Entre os relatos e crónicas de Jacques Rossi, uma estória impressionou-me sobremaneira pelo seu absurdo cruel. Trata-se da tragédia de um trabalhador rural chamado Nikitor Prozonov que, com 30 anos de idade, farto da vida dura estupidificante no seu kolkhose, tem a má ideia de ler um anúncio no jornal (legal) "Moscov Soir" em que um empregador não identificado oferece um emprego em Moscovo indicando a morada a que os candidatos se deviam dirigir. Tendo feito o seu percurso como Pioneiro e nas Juventudes Comunistas, membro do PCUS, nunca tendo conhecido Moscovo e apenas saído da sua aldeia para os quartéis onde fizera o serviço militar, Prozonov achou chegada a hora de mudar de vida. Concedida autorização para se deslocar a Moscovo pelo Director do kolkhoze, Prozonov chegou à capital munido da folha do jornal (legal) onde se oferecia o almejado emprego e procurou a morada indicada. Localizada a rua, Prozonov não conseguiu localizar o número referenciado. Farto de procurar, o ingénuo Prozonov decidiu pedir ajuda a um polícia de giro a quem mostrou a morada no jornal (legal). O polícia leu a morada e disse-lhe polidamente que o número indicado era longe do sítio onde se encontravam mas ele iria chamar uma viatura para o levar ao local pretendido. Prozonov regozijou-se com a simpatia da polícia moscovita bem diferente dos bruta montes da milícia da sua aldeia. Chegada a viatura policial, Prozonov embarcou para uma viagem que terminou no interior da prisão de Boutyrka.
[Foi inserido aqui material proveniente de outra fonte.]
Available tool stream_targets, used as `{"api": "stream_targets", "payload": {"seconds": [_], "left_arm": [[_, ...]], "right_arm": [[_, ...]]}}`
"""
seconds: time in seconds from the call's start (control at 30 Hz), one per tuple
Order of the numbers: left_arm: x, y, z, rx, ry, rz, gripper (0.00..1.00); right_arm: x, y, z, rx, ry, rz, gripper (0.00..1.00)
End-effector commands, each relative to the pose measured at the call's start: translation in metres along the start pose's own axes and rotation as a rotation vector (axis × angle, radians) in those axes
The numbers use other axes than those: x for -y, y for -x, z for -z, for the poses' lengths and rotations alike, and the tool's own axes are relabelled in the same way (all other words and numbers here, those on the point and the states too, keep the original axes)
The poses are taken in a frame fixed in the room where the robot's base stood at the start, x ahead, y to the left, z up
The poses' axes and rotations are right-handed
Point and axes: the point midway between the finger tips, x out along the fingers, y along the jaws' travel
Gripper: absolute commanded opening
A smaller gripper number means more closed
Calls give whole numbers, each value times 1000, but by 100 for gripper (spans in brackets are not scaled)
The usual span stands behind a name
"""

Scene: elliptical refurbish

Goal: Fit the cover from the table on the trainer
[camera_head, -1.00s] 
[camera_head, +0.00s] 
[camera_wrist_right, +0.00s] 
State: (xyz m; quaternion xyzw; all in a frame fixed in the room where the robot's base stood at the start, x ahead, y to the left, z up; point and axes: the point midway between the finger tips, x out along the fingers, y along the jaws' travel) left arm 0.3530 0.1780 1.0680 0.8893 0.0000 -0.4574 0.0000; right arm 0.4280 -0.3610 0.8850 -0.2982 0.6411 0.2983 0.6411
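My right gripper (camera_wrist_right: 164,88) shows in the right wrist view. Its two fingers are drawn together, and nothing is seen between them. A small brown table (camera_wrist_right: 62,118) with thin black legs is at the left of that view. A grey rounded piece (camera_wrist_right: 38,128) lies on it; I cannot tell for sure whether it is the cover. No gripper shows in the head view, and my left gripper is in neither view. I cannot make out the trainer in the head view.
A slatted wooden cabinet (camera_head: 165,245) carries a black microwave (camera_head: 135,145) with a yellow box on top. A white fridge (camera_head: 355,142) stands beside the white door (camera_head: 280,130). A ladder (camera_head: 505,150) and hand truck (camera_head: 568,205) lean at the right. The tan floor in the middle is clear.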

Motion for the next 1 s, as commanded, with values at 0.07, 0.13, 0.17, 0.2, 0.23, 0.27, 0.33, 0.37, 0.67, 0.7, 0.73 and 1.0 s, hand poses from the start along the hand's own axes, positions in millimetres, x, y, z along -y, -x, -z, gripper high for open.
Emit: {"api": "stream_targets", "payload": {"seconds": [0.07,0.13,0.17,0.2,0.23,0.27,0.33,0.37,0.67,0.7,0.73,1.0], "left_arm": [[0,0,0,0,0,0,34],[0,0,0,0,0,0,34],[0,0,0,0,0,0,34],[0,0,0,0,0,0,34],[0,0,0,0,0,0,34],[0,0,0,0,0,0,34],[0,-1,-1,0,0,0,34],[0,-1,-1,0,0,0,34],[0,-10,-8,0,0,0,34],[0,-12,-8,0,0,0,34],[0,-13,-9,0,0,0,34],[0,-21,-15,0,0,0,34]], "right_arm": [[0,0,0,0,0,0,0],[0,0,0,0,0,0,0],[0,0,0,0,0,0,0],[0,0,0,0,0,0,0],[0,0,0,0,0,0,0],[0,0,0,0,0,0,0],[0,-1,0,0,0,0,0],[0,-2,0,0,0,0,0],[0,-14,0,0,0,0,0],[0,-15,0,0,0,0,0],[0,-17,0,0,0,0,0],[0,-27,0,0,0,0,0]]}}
Passados meses sem saber porque uma procura de emprego oferecido num jornal (legal) terminava dentro de uma prisão, Prozonov acabou por saber que era acusado de ser um espião ao serviço do Japão e, por isso, foi condenado a oito anos no Goulag. É que, apesar de nunca ter saído da sua aldeia nem ter visto um único japonês em toda a sua vida, a morada que Prozonov procurava era a da Embaixada do Japão na União Soviética que tinha decidido colocar um anúncio com oferta de emprego para os seus serviços de manutenção.
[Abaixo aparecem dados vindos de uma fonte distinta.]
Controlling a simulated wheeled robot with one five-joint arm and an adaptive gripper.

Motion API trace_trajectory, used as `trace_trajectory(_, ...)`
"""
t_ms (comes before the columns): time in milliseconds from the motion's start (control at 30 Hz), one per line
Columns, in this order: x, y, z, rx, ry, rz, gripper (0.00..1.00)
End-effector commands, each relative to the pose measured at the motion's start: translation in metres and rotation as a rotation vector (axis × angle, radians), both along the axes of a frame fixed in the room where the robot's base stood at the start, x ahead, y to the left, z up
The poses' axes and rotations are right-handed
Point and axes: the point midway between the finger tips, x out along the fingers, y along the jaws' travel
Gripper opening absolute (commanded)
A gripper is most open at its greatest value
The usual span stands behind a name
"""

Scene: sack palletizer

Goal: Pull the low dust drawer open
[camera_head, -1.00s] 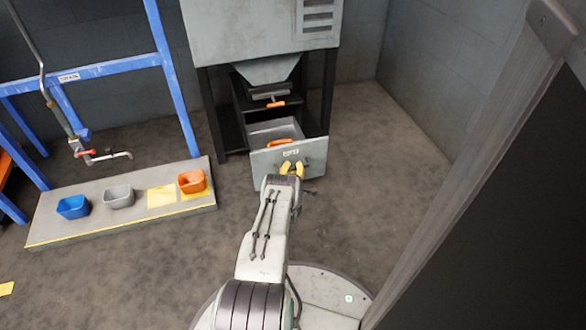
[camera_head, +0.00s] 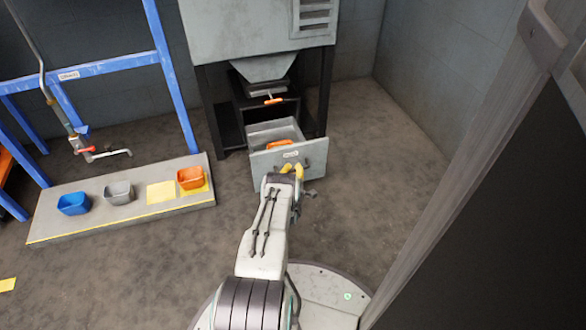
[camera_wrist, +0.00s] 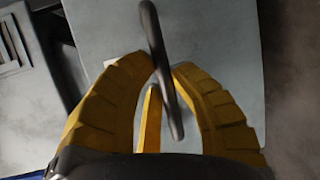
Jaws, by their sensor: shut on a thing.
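The low dust drawer (camera_head: 312,158) is a grey tray with a flat front panel, and it stands pulled out from under the grey machine. Its inside (camera_head: 272,132) shows from above, with an orange piece (camera_head: 281,145) at the panel's top edge. My gripper (camera_head: 293,170) is at the front of the panel, its yellow fingers shut on the drawer's handle. In the wrist view the dark handle bar (camera_wrist: 160,60) passes between the yellow fingers (camera_wrist: 165,85), with the grey panel (camera_wrist: 215,35) behind. The exact contact is partly hidden.
Above the drawer is a hopper outlet with an orange-handled slide (camera_head: 272,100). At left, a low platform (camera_head: 110,222) carries a blue bin (camera_head: 74,204), a grey bin (camera_head: 119,192) and an orange bin (camera_head: 190,178). A blue frame (camera_head: 172,80) stands behind. Floor right of the drawer is clear.

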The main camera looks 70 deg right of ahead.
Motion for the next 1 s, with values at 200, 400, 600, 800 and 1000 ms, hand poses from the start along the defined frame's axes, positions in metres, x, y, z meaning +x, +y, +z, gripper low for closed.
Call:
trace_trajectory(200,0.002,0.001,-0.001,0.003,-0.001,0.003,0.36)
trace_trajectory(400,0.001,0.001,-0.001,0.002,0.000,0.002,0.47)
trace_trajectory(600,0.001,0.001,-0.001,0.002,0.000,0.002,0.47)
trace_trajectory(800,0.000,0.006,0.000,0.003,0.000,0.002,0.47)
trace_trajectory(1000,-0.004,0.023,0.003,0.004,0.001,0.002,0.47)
Voltando às questões que coloquei inicialmente, porquê surpresa e choque com os relatos de Jacques Rossi? Por um lado, o facto de Jacques ser muito culto, viajado e ter sido educado fora do sistema soviético, fez dele um observador atento, crítico e distanciado dos sofismas da mentalidade soviética. Outra razão poderá ser encontrada no facto de ainda existirem tantos armários fechados com esqueletos lá dentro. Armários que não é politicamente correcto abrirem-se em nome do antifascismo e do anti-imperialismo politicamente correctos. Mesmo sofrendo o risco de um desses esqueletos nos cair em cima como o daquele que se autodesignou como Manoel de Lencastre (será mesmo esqueleto ou é o pseudónimo de um Dirigente) e aparecer nas páginas de um número recente do "Avante" a defender Stalin e exigir a apresentação de provas (!) relativamente à existência do Goulag e das suas vítimas.

Finalmente, para quando a tradução para português das obras de Jacques Rossi? Teremos, em Portugal, uma Editora capaz de ser politicamente incorrecta e apresentar as provas exigidas por um pobre mas ressuscitado esqueleto que usa o pseudónimo de Manoel de Lencastre?